* Directive: Output exactly the lines from the first one down to the line containing "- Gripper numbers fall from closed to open", inclusive.

--

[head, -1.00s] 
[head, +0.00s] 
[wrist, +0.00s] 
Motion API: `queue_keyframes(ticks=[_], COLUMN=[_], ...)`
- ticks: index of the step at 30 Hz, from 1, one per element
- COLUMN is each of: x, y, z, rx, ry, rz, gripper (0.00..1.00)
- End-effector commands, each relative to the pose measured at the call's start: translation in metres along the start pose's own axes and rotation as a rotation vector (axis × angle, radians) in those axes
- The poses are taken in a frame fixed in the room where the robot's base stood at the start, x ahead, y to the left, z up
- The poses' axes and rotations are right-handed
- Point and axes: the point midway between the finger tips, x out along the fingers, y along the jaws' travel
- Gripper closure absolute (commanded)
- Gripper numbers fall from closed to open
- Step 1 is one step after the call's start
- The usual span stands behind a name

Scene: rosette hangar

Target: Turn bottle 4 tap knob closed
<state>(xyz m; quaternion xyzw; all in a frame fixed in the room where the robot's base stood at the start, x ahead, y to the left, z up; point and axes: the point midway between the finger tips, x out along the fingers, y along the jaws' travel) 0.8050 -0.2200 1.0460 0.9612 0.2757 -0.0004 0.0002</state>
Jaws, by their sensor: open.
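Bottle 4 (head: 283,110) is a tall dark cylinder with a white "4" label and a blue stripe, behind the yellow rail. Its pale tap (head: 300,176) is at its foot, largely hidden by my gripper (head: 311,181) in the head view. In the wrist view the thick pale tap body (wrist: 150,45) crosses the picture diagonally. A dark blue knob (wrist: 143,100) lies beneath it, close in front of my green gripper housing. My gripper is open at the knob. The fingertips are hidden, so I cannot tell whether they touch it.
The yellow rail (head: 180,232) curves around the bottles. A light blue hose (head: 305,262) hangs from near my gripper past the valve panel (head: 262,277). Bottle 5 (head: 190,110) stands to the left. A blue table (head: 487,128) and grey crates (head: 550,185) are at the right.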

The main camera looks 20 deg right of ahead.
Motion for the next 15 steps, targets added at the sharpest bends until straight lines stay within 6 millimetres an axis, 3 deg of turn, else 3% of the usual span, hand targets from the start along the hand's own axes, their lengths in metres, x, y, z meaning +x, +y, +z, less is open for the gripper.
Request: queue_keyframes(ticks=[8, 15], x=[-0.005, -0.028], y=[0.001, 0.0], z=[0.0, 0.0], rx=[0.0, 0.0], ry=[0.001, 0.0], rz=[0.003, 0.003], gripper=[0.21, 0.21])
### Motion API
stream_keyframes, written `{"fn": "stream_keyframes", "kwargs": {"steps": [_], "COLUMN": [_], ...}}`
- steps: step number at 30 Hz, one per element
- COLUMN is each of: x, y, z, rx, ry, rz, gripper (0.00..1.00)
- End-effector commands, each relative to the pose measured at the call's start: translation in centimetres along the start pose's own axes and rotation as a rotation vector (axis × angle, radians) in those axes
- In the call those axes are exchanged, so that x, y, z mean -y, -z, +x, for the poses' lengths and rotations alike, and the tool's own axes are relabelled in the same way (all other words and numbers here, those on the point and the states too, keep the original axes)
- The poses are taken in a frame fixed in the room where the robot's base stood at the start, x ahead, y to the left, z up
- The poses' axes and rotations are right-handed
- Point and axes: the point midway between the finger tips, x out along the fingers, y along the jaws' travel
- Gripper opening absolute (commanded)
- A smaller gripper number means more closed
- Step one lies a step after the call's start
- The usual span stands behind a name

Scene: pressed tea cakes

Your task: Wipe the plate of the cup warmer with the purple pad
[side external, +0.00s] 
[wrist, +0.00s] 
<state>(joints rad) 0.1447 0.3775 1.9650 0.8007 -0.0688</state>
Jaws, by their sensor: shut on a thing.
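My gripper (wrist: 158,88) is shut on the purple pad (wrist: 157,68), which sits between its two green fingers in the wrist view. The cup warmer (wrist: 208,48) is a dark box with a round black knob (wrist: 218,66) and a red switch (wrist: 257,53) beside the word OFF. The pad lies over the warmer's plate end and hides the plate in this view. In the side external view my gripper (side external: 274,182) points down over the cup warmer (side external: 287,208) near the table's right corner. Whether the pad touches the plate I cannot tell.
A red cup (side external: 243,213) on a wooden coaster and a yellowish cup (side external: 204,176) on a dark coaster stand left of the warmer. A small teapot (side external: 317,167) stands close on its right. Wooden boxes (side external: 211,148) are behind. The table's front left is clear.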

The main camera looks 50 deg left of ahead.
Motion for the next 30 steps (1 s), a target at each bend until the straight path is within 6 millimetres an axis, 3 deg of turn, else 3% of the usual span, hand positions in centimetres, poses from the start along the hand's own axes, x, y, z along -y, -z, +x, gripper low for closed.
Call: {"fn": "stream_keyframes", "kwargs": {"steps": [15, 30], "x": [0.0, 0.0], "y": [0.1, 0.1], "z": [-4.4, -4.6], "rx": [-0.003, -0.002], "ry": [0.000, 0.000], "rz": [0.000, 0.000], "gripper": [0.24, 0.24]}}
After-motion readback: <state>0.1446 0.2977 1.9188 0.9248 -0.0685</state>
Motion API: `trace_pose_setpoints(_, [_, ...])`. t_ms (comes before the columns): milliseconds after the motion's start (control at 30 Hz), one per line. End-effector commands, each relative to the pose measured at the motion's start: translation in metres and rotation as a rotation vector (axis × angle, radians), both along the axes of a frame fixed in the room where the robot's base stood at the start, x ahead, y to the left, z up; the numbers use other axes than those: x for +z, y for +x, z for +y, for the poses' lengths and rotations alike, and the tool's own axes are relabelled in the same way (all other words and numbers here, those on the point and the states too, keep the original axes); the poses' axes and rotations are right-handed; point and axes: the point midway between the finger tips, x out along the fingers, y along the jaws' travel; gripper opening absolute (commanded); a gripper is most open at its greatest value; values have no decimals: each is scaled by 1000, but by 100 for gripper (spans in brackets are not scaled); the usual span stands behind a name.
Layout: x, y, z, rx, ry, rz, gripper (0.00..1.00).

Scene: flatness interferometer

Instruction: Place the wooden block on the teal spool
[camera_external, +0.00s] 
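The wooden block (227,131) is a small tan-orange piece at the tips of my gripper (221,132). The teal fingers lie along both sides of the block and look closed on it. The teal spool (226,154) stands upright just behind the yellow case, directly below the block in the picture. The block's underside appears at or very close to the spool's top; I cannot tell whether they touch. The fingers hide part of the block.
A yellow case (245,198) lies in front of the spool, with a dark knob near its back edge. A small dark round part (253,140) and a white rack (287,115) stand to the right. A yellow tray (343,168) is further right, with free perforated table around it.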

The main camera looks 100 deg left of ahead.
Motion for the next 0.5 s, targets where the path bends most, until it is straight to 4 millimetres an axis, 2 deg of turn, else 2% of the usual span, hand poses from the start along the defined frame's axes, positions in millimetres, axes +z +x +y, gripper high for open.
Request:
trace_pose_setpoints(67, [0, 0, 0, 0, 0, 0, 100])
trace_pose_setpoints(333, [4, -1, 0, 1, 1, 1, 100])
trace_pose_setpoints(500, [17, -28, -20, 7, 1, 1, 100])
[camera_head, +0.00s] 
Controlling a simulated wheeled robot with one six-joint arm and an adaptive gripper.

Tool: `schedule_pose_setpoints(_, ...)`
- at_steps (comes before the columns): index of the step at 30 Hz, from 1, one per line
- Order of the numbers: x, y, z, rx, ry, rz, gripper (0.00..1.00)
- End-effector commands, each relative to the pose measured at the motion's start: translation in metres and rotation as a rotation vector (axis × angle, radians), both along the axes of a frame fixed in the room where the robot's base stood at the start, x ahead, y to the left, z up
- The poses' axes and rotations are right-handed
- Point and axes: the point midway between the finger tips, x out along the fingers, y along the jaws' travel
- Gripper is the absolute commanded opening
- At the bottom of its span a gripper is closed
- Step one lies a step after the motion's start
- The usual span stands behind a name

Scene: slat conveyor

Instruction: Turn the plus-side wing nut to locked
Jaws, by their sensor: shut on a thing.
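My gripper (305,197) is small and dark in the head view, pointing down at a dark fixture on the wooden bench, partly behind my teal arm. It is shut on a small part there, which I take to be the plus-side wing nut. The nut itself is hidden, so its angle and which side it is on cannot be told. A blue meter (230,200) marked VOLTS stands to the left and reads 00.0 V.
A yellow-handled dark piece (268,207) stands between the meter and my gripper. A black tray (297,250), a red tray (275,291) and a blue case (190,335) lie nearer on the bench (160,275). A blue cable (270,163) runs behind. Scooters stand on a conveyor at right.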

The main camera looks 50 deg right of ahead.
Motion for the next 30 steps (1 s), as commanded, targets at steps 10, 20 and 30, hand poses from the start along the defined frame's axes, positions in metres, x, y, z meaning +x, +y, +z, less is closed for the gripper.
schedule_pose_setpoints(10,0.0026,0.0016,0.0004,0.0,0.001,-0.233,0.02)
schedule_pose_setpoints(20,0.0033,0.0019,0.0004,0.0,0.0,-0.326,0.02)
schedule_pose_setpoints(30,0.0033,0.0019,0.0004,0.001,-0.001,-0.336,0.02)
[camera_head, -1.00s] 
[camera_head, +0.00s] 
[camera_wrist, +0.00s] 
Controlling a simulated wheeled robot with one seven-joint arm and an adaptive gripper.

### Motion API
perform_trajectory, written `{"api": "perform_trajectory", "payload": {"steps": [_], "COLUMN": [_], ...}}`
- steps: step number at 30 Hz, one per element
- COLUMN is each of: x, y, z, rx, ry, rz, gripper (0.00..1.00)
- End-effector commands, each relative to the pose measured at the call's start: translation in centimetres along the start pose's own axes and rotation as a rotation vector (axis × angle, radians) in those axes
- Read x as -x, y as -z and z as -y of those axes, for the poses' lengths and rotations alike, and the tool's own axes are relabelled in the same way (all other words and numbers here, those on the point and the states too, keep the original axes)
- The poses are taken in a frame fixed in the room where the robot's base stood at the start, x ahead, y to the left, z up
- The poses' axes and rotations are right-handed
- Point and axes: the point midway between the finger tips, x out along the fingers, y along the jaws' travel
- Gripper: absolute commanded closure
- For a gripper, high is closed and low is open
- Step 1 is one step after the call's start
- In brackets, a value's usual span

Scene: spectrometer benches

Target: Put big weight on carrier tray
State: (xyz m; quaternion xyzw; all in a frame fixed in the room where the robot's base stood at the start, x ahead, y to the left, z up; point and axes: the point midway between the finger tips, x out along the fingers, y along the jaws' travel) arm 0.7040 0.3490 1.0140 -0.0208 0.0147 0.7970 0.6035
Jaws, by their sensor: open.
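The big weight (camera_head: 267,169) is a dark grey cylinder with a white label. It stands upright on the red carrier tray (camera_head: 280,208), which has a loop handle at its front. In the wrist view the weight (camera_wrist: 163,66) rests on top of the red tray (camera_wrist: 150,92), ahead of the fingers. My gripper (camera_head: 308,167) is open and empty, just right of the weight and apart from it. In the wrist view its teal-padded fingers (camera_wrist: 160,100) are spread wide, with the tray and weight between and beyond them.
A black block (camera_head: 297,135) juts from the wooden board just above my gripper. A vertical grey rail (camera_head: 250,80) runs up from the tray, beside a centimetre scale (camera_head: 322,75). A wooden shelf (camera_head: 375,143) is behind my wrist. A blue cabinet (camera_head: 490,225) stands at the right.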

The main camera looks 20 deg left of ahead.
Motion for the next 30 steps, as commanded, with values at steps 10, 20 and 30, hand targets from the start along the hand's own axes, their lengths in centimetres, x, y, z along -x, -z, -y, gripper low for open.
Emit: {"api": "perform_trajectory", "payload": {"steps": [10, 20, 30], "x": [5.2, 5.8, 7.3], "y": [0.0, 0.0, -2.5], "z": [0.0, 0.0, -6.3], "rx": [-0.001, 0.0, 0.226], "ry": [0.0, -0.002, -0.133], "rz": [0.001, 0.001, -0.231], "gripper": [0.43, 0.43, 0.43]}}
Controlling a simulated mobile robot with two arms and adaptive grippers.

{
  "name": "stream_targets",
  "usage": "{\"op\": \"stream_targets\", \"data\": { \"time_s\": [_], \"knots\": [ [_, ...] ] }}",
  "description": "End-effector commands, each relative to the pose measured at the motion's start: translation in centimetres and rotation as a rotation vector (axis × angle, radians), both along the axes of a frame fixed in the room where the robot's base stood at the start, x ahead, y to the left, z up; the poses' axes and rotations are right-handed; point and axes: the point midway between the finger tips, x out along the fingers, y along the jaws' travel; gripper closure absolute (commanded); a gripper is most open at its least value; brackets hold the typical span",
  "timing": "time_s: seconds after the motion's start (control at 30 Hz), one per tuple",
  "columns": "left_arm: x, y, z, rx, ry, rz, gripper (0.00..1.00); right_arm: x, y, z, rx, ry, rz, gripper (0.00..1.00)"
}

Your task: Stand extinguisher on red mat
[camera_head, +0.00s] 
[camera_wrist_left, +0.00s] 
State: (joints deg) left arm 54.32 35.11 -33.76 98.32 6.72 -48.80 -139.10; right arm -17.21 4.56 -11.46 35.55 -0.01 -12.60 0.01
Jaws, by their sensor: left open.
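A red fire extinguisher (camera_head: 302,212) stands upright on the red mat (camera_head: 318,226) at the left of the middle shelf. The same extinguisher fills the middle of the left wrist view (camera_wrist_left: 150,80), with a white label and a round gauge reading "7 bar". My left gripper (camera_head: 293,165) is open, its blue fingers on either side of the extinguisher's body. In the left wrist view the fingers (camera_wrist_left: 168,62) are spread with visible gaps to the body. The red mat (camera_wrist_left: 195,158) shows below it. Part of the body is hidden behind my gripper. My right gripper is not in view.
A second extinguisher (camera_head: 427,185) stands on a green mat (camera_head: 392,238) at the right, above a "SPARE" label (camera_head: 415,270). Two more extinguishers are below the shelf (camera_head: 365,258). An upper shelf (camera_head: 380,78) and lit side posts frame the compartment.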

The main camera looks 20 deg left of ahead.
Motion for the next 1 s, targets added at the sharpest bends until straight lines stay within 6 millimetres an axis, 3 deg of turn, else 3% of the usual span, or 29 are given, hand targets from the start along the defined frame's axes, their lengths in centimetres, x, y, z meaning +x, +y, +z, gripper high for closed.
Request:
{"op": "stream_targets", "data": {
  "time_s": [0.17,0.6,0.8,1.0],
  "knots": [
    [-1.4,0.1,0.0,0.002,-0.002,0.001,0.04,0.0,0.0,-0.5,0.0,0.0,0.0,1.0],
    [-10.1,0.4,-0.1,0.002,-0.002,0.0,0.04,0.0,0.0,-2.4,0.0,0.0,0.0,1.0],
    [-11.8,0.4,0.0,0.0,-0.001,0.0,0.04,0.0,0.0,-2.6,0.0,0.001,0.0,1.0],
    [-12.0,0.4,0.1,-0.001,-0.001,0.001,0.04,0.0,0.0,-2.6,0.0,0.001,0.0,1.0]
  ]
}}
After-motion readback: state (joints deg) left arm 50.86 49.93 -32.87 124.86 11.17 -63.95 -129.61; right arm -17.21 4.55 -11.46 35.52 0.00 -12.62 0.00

--

* Solution:
[head, -1.00s] 
[head, +0.00s] 
[wrist, +0.00s] 
Motion API: `queue_keyframes(ticks=[_], COLUMN=[_], ...)`
- ticks: index of the step at 30 Hz, from 1, one per element
- COLUMN is each of: x, y, z, rx, ry, rz, gripper (0.00..1.00)
- End-effector commands, each relative to the pose measured at the call's start: translation in metres along the start pose's own axes and rotation as a rotation vector (axis × angle, radians) in those axes
- The poses are taken in a frame fixed in the room where the robot's base stood at the start, x ahead, y to the left, z up
- The poses' axes and rotations are right-handed
- Point and axes: the point midway between the finger tips, x out along the fingers, y along the jaws' travel
- Gripper closure absolute (commanded)
- Gripper numbers fall from closed to open

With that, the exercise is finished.